When someone is familiar to us, Amy, we may need to see him through the eyes
of a third person before we realize how lucky we are. A classmate in my study
group often stayed for dinner with us. She was brilliant, gorgeous and engaged,
and her visits brightened our home. It was she whose insistence during the first
month of law school led us to scrub our toilet bowl. (We’d thought the
color was permanent.) Whenever she spoke to me of Al, she used nothing but terms
of affection and respect. She saw him as manly. She helped me to form a respect
for Al. Because he impressed her, I had to take him seriously.
You see, Amy, I grew up learning not to take anyone seriously. My mother taught
me to believe that a person’s self-image was the same as the belittling
image she had taught me to impose on them. (My mother and I are not alone; I
have just described this nation’s foreign policy.) Relations with Al would
have quickly deteriorated the way previous roommate relations had for me, were
it not that I was ready to grow, that a classmate who respected him showed me
the way, and that Al was uniformly nice to me.

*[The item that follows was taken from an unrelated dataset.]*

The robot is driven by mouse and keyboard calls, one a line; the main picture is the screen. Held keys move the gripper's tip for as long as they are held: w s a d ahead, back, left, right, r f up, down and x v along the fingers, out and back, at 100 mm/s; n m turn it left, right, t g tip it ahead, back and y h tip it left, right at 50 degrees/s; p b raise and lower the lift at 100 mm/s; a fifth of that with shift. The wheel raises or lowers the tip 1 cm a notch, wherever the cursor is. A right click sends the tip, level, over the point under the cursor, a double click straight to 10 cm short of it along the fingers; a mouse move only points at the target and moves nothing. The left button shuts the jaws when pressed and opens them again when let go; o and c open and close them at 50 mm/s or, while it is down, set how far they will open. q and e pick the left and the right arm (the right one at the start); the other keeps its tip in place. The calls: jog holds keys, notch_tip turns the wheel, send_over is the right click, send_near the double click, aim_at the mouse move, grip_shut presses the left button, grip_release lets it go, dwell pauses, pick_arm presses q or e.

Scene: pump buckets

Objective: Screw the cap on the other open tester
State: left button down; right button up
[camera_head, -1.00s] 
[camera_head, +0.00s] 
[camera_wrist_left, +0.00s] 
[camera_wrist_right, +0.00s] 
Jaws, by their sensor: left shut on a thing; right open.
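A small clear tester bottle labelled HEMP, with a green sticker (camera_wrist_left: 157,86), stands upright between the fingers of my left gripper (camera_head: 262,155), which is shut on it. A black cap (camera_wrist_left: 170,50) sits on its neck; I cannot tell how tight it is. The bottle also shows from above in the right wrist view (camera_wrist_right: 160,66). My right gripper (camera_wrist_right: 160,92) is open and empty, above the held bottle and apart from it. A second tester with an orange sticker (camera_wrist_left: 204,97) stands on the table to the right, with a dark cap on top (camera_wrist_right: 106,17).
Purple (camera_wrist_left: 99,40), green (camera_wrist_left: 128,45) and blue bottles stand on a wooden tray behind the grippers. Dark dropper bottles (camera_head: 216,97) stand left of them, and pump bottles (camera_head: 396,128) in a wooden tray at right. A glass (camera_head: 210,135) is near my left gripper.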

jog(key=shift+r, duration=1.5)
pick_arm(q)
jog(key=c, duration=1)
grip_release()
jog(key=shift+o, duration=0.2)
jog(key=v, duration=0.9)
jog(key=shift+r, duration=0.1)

Let me close by recounting a warm spring day at the end of school. Al already
had a job waiting for him in Philadelphia, and of course I did not know, but
I would hear the next week from a job I wanted in Michigan. Lately, Al and I
had taken to smoking miniature cigars, Middleton Cherries and Have-a-Tampas,
because we were glad to be graduating. Neither of us liked tobacco, and we stopped
a few days later. That morning, my car of eight months woke up with its first
flat tire. As I could remember nothing of what I’d learned about fixing
flats, Al agreed to help. We walked outside, I went to the trunk for the jack,
and then I noticed him lighting a cigar. Aren’t you going to help me?
I asked. Sure, he said. My job is to moke this cigar while I tell you what to
do. And he did. I remember him beaming, playing the supervisor while his roomie
labored.
Years later, when I married, I recognized the feeling of being home.